(Exercise goal) Extract each line holding the word "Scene" from the entries.

++++++++

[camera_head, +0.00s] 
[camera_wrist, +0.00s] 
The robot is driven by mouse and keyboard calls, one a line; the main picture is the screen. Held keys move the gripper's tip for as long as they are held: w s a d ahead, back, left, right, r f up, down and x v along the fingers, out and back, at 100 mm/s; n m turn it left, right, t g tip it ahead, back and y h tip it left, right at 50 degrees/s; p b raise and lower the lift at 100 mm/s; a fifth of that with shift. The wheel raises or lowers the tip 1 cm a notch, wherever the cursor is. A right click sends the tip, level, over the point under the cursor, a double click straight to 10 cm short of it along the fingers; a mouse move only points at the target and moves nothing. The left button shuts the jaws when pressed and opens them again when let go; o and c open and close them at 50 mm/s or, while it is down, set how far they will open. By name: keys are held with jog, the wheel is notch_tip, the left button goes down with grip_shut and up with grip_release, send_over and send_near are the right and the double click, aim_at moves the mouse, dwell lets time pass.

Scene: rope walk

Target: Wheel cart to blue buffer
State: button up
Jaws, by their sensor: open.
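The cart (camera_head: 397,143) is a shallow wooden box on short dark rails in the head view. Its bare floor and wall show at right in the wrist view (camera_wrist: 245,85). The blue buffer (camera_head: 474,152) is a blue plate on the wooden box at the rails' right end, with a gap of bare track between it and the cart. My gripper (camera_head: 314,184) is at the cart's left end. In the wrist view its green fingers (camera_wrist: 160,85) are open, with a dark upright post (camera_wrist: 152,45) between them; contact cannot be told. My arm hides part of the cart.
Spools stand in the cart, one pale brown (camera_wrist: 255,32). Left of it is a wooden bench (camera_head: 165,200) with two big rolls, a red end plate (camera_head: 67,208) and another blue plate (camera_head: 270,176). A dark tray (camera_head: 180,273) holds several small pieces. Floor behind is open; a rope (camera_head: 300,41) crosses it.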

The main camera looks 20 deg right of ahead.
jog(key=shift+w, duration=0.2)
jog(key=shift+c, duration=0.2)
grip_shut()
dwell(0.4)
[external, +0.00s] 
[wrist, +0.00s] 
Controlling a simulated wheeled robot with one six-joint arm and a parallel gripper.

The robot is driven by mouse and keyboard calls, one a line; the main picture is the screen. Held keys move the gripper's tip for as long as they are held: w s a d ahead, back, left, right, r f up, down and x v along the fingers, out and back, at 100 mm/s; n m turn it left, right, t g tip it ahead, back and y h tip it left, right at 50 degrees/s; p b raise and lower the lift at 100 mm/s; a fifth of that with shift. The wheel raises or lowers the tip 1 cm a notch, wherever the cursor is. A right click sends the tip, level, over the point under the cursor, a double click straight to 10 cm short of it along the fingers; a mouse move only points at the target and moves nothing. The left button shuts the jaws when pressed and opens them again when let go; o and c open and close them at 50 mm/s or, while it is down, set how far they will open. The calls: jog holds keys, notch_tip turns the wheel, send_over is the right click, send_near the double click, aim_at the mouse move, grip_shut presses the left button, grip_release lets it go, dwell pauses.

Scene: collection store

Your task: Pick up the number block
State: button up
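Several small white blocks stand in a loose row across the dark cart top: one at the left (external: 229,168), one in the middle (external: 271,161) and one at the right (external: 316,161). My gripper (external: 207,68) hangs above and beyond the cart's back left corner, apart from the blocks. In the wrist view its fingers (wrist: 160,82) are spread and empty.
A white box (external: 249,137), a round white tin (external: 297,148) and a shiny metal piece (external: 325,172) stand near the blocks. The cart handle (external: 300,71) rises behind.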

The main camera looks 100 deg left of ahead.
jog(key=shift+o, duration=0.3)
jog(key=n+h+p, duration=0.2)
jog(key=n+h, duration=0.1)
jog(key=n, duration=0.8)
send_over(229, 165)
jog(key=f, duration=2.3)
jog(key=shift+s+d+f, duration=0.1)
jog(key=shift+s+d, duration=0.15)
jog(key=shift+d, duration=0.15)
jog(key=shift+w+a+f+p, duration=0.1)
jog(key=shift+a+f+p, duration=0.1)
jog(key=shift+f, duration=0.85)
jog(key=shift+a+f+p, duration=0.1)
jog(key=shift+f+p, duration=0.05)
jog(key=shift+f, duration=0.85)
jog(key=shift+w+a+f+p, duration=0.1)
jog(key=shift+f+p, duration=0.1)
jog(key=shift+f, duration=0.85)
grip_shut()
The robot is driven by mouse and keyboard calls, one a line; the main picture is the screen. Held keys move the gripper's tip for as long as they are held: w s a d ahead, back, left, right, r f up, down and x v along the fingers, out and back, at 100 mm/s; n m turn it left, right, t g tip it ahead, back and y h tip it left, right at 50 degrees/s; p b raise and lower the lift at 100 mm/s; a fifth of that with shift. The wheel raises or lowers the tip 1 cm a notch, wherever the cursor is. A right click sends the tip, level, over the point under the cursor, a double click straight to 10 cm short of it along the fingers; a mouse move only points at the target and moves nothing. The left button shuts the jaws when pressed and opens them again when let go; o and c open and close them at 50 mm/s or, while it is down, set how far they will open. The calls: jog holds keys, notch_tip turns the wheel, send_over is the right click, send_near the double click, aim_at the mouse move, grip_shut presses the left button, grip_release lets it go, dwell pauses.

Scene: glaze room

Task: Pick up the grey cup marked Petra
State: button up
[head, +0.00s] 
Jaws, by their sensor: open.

++++++++

(Output below)
Scene: rope walk
Scene: collection store
Scene: glaze room

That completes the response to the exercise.